## What is expected
Transcribe every line exactly and omit anything that is a picture.
***** Data shown *****
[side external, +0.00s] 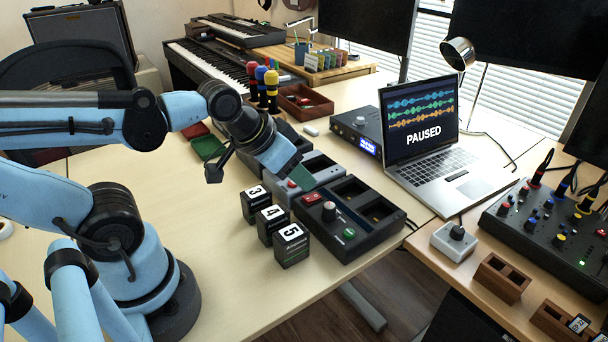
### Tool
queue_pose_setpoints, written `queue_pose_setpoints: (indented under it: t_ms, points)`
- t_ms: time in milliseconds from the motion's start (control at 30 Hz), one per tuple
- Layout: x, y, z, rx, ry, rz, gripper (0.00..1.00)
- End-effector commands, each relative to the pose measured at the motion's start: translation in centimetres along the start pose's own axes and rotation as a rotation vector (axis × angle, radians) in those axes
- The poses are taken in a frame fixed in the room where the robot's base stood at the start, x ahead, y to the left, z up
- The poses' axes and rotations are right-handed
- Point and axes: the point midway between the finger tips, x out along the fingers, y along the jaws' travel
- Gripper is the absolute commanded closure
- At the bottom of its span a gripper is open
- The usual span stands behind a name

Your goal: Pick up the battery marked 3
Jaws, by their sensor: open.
*****
## Written response
[side external, +0.00s] 
### Tool
queue_pose_setpoints, written `queue_pose_setpoints: (indented under it: t_ms, points)`
- t_ms: time in milliseconds from the motion's start (control at 30 Hz), one per tuple
- Layout: x, y, z, rx, ry, rz, gripper (0.00..1.00)
- End-effector commands, each relative to the pose measured at the motion's start: translation in centimetres along the start pose's own axes and rotation as a rotation vector (axis × angle, radians) in those axes
- The poses are taken in a frame fixed in the room where the robot's base stood at the start, x ahead, y to the left, z up
- The poses' axes and rotations are right-handed
- Point and axes: the point midway between the finger tips, x out along the fingers, y along the jaws' travel
- Gripper is the absolute commanded closure
- At the bottom of its span a gripper is open
- The usual span stands behind a name

Your goal: Pick up the battery marked 3
Jaws, by their sensor: open.

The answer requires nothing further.